Car un des buts principaux du plan Borloo, c’est bien de culpabiliser et sanctionner les chômeurs dans un contexte d’offensive patronale. Préoccupation que Chirac exprimait le 14 juillet dernier en ces termes : « On ne peut accepter qu’un chômeur refuse éternellement un emploi ». La proposition de « sanctionner les chômeurs dès lors qu’ils n’acceptent plus un emploi correspondant à leurs compétences » (peu importe si le salaire est moins élevé) est directement reprise de la « réforme » Schröder en Allemagne. Des « sanctions justes et graduées » pourront être appliquées. Autrement dit, obligation sera faite d’accepter un boulot soit payé au Smic même si on a une expérience de 10 ans dans le métier soit dans des secteurs qui n’arrivent pas à recruter (bâtiment, restauration...).

De plus le patronat réclame que le pouvoir de suspension des droits, jusque là du ressort de l’État, soit directement transféré à l’Assedic. Ainsi, après le Pare vendu aux « partenaires sociaux » avec l’argument de la fin de la dégressivité, vient s’ajouter un deuxième étage à la fusée. Et le poids déjà important de l’Assedic dans le service public de l’emploi (26 % du budget de l’ANPE !) va encore se renforcer puisque, financeur-décideur, il va pouvoir directement exclure les chômeurs récalcitrants.

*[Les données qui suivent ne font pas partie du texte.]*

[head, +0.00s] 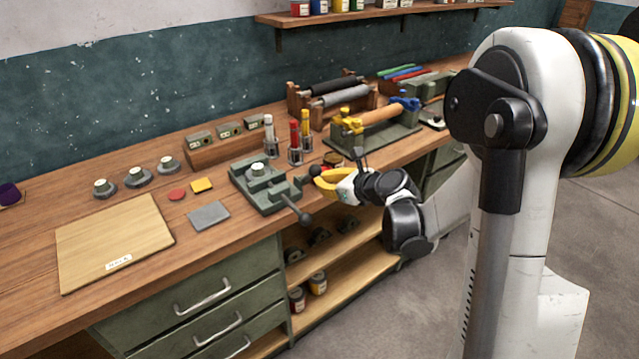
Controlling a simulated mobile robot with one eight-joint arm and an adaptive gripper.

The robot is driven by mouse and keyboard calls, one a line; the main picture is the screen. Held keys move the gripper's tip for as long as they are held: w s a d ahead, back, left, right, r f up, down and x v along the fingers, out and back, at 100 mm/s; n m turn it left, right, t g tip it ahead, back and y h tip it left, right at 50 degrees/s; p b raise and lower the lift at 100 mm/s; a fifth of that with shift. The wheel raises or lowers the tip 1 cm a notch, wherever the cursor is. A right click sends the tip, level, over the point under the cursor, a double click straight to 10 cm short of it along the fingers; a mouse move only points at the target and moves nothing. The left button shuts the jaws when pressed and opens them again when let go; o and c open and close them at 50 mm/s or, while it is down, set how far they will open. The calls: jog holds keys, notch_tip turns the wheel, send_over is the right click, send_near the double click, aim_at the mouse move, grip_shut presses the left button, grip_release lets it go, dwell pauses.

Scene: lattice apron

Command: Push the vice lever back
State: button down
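The grey-green vice (262,186) sits on the workbench near its front edge, with a small pale round piece on top. A dark lever (292,207) with a ball end sticks out from the vice towards the front edge of the bench. My gripper (322,180) is just right of the vice, at the front edge, with a yellow curved part showing. A dark round knob shows at its tip. I cannot tell whether the gripper touches the vice or lever, and its finger opening is too small to make out.
Behind my gripper stand red, yellow and white-topped tools (295,140) in holders and a clamp fixture (375,130) with a wooden roller. A grey plate (208,216) and a wooden board (115,243) lie left. Drawers (205,300) and an open shelf (335,285) are below.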

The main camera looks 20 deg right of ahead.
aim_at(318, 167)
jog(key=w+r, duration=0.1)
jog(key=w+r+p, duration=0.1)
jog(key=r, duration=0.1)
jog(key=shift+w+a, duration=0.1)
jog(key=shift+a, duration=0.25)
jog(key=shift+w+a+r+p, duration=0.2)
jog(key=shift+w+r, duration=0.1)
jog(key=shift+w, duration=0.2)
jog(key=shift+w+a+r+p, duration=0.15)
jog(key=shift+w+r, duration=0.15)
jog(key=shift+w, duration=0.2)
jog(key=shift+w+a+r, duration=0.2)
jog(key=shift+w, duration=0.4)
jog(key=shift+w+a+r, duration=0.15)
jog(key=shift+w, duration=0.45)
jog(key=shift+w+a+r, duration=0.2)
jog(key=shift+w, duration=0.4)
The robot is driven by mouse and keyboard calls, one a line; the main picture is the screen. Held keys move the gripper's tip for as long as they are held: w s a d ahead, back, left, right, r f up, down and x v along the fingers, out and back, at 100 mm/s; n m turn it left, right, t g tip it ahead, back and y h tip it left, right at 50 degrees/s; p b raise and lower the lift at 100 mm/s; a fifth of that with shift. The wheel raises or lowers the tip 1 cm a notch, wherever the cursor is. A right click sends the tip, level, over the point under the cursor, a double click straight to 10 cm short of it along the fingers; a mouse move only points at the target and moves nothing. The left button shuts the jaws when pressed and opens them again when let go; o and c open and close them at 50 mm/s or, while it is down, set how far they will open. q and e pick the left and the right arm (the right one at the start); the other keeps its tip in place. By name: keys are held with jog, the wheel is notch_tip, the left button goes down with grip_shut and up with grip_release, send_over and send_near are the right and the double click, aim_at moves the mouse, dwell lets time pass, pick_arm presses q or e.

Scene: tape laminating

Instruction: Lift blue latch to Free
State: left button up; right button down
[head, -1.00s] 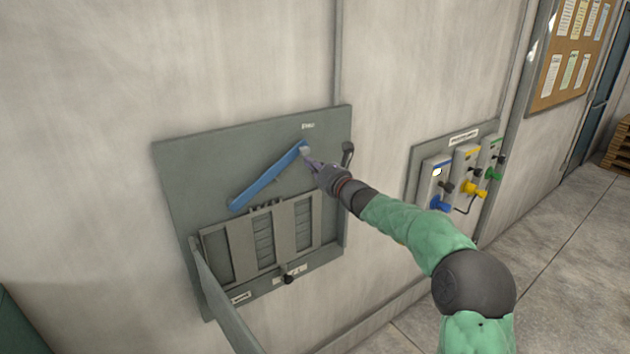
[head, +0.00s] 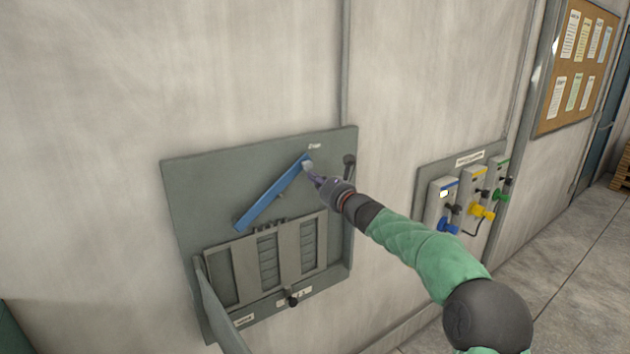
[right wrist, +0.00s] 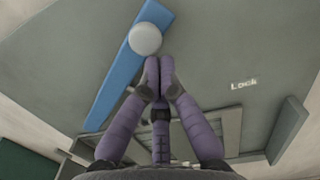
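The blue latch (head: 270,196) is a long bar on a grey wall panel. It slants up to the right in the head view, with a pale round knob (head: 307,165) at its upper end. It also shows in the right wrist view (right wrist: 120,75), where the knob (right wrist: 146,39) is large. My right gripper (head: 314,178) is at the knob's lower right. Its purple fingertips (right wrist: 159,75) are together, with nothing between them, right beside the knob; I cannot tell whether they touch it. My left gripper is not in view.
A label reading "Lock" (right wrist: 244,86) is on the panel. A dark handle (head: 349,165) is right of the knob. Below are grey slats (head: 288,255) and an open flap (head: 218,312). A second panel with blue, yellow and green plugs (head: 482,212) is at right.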

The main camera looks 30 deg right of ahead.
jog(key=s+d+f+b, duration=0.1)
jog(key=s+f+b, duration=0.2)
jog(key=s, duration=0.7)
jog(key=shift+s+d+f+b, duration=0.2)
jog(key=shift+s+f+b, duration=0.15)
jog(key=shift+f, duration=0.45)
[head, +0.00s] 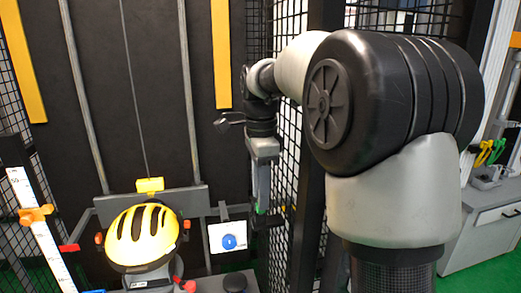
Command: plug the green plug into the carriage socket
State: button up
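My gripper (263,219) hangs pointing down in the middle of the head view, in front of the mesh fence. Its fingertips are dark and small, and I cannot tell whether they are open or shut. A little green shows at its lower end (256,203); I cannot tell whether this is the green plug or part of the gripper. The carriage (178,198) is a grey crossbar left of my gripper, with a yellow helmet (143,236) in front of it. A white panel with a blue disc (229,241) is just left of and below my gripper. I cannot make out the carriage socket.
Two grey guide rails (190,100) and a thin cable run up the dark back wall. A white scale with an orange marker (36,214) stands at left. The mesh fence and its dark post (310,190) are close beside my arm. A grey cabinet (487,235) stands at right.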

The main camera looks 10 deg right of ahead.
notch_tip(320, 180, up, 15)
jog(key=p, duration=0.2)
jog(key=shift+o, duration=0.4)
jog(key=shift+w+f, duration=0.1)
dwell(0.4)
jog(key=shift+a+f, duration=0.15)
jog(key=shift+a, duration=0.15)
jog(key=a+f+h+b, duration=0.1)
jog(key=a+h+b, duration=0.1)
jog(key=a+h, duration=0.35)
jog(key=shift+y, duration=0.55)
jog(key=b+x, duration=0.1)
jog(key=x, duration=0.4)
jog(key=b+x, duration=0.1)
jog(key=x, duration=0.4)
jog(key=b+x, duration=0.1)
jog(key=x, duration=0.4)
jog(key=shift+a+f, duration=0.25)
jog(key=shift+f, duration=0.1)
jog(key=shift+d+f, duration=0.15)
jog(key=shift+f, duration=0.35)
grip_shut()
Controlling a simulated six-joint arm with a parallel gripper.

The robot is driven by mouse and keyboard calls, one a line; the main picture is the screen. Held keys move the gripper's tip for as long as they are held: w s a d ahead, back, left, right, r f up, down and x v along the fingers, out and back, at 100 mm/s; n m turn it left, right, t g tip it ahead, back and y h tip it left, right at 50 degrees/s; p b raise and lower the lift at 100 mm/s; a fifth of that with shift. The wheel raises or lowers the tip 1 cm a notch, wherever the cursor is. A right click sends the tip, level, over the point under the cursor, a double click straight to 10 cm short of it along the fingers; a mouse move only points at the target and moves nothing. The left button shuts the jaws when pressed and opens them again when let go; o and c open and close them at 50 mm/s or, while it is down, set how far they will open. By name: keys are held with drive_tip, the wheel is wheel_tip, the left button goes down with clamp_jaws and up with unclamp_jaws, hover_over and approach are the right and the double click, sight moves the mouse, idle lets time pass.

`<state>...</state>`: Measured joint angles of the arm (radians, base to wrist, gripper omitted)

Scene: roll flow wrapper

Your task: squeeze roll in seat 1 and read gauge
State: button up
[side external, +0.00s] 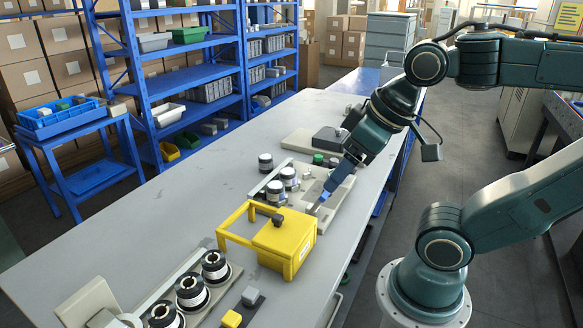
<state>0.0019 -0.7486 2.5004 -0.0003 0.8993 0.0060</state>
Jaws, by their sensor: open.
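My gripper (322,203) is open and points down, just behind the yellow box. Whether anything lies between its fingertips is too small to tell. Three dark rolls with white bands sit in a row on a holder at the front left: a near roll (164,315), a middle roll (191,290) and a far roll (214,266). Several more dark-and-white rolls (289,178) stand behind the yellow frame, left of my gripper. I cannot tell which place is seat 1. No gauge reading can be made out.
A yellow box (285,243) with an open yellow frame stands mid-table, close to my gripper. A dark block (328,139) and a green knob (318,159) are farther back. A yellow button (231,319) is at the front. The grey table (120,235) is clear along its left side.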

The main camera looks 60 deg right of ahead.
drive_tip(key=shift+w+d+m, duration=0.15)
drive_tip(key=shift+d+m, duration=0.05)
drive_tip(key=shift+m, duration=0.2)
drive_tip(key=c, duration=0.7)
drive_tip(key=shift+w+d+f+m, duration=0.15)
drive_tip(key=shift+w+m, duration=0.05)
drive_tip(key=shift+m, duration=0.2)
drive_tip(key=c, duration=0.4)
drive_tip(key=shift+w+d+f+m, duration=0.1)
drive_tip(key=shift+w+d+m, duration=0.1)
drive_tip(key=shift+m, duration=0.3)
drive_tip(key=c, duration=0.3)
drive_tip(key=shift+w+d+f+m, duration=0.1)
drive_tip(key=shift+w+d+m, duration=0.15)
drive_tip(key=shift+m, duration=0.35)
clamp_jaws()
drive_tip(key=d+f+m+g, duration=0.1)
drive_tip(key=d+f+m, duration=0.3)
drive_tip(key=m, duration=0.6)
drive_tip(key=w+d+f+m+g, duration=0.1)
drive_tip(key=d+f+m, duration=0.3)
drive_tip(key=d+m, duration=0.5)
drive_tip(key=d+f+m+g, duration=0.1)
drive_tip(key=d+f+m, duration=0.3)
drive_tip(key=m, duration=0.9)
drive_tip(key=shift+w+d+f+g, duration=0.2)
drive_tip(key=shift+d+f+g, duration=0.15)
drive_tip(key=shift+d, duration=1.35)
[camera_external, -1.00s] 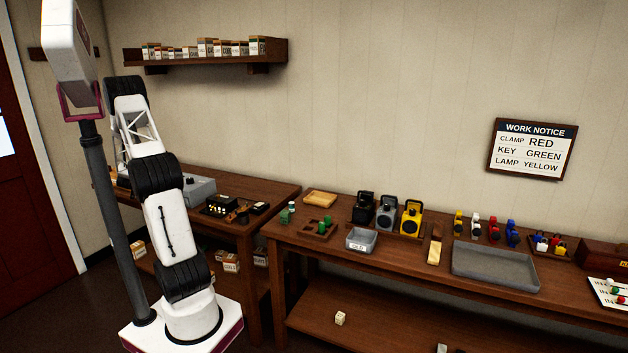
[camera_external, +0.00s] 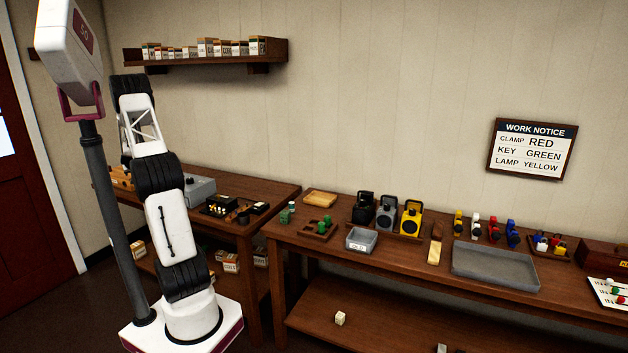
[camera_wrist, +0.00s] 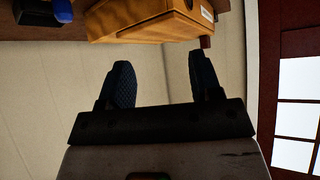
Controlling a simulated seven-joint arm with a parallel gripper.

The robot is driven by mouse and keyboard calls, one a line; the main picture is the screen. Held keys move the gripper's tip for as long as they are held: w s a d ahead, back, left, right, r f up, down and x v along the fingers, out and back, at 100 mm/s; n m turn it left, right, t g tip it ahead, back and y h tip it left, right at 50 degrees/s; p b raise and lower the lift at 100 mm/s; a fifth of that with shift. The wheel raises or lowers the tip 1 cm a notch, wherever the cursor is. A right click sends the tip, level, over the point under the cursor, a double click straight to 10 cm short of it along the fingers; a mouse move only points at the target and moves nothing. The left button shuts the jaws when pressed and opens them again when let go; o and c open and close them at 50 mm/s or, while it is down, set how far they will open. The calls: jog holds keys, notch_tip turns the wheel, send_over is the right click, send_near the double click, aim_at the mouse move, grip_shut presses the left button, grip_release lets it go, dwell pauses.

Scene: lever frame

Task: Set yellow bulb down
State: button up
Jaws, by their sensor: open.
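A small yellow piece (camera_external: 559,246) sits among blue and white pieces in a small wooden tray at the right of the long bench; it may be the yellow bulb, but it is too small to tell. My gripper (camera_wrist: 162,78) shows in the wrist view with its two dark ribbed fingers spread apart and nothing between them. Its fingers point toward a tan wooden box (camera_wrist: 140,22) and are apart from it. In the external view my gripper is hidden behind my arm. No bulb shows in the wrist view.
A grey tray (camera_external: 495,267) on the long bench is empty. A work notice (camera_external: 532,149) on the wall reads clamp red, key green, lamp yellow. In the wrist view, a blue-capped dark object (camera_wrist: 62,11) is beside the box, and a red-framed window or door (camera_wrist: 298,100) is at right.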

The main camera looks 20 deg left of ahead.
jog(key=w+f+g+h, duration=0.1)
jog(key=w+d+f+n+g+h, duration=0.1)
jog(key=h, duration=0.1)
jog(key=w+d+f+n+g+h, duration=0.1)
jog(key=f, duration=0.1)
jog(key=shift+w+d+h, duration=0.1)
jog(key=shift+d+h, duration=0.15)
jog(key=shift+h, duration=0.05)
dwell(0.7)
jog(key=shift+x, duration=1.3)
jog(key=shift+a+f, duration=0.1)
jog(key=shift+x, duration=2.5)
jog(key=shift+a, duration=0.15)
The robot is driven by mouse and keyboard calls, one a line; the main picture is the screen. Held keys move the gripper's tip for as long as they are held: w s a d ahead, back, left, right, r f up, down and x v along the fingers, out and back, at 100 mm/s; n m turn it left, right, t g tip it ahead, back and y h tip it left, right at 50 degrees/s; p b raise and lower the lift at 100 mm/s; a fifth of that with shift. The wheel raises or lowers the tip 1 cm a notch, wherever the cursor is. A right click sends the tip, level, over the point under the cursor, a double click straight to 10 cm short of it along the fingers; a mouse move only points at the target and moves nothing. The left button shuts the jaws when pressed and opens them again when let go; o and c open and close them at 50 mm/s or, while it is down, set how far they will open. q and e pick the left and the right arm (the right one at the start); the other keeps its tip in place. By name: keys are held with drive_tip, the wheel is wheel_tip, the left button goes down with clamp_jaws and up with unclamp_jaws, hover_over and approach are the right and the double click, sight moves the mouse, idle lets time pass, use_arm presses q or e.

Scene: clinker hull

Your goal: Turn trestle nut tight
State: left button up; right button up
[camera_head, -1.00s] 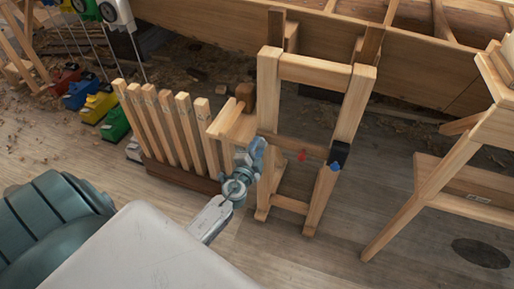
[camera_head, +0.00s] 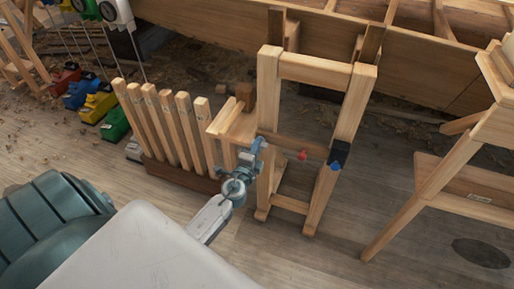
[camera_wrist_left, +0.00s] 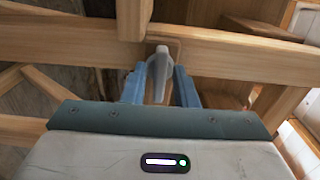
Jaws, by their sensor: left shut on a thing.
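The wooden trestle (camera_head: 315,72) stands upright in the middle of the head view. My left gripper (camera_head: 259,146) is at its left leg, by the crossbar. In the left wrist view, a grey, upright, wing-shaped nut (camera_wrist_left: 160,68) sits in front of a wooden bar (camera_wrist_left: 225,54). The blue fingers of my left gripper (camera_wrist_left: 160,82) are on either side of the nut and shut on it. In the head view the nut is too small and covered to make out. My right gripper is not in view.
A rack of upright wooden slats (camera_head: 160,118) stands just left of the trestle. A wooden stand (camera_head: 425,185) is at right. The planked hull (camera_head: 215,25) runs behind.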

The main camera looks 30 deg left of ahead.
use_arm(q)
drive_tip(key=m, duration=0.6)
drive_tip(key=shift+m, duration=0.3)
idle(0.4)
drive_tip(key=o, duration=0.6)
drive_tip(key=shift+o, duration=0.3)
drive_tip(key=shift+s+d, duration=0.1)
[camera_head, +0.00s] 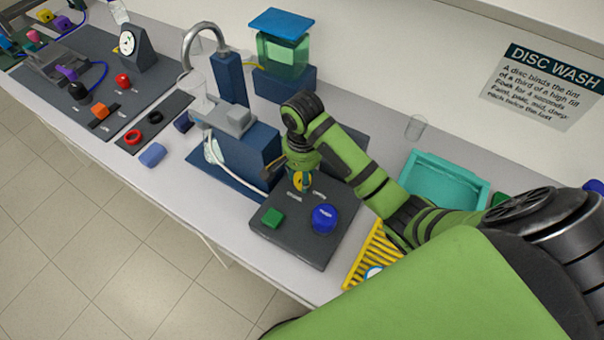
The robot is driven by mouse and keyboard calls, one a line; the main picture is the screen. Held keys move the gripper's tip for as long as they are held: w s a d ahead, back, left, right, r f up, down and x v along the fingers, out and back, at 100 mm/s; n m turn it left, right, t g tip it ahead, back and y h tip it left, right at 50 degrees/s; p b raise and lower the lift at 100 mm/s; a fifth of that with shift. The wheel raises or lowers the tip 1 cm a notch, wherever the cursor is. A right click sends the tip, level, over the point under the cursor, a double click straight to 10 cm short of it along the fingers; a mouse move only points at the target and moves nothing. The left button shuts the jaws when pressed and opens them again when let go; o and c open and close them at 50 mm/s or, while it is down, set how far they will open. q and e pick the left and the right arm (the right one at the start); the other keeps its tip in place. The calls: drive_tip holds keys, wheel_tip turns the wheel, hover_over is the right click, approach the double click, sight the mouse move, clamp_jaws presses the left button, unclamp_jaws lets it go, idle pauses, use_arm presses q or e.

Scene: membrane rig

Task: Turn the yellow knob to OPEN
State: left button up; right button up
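The yellow knob (299,183) is on the dark grey control panel (290,244), above small white lettering that is too small to read surely. My right gripper (302,176) comes down over the knob from above, with its fingers at it. The gripper and wrist hide much of the knob. I cannot tell whether the fingers are shut on it or only around it, nor which way the knob points. My left gripper is not in view.
A blue pump-like block (250,150) stands just left of the panel. A teal tray (445,183) and yellow rack (374,255) lie right. A clear glass (415,127) stands behind.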

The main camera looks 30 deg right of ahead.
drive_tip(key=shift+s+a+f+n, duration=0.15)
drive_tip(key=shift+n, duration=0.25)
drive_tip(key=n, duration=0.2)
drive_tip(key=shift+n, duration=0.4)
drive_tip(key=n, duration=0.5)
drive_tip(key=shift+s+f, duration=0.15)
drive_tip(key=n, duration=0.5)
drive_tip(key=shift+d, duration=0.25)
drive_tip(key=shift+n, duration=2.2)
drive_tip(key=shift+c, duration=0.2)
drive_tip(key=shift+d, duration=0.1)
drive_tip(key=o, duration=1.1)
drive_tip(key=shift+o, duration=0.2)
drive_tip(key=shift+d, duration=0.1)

Dans une situation de désengagement croissant de l’État et de renforcement de l’Unedic, le service public de l’emploi va être de plus en plus amené à jouer un rôle de contrôle. Pour employer une formule à la mode avec le débat sur la Sécu, on assiste à la mise en place d’une « nouvelle gouvernance » avec l’activité d’un service public piloté de plus en plus par les intérêts du patronat.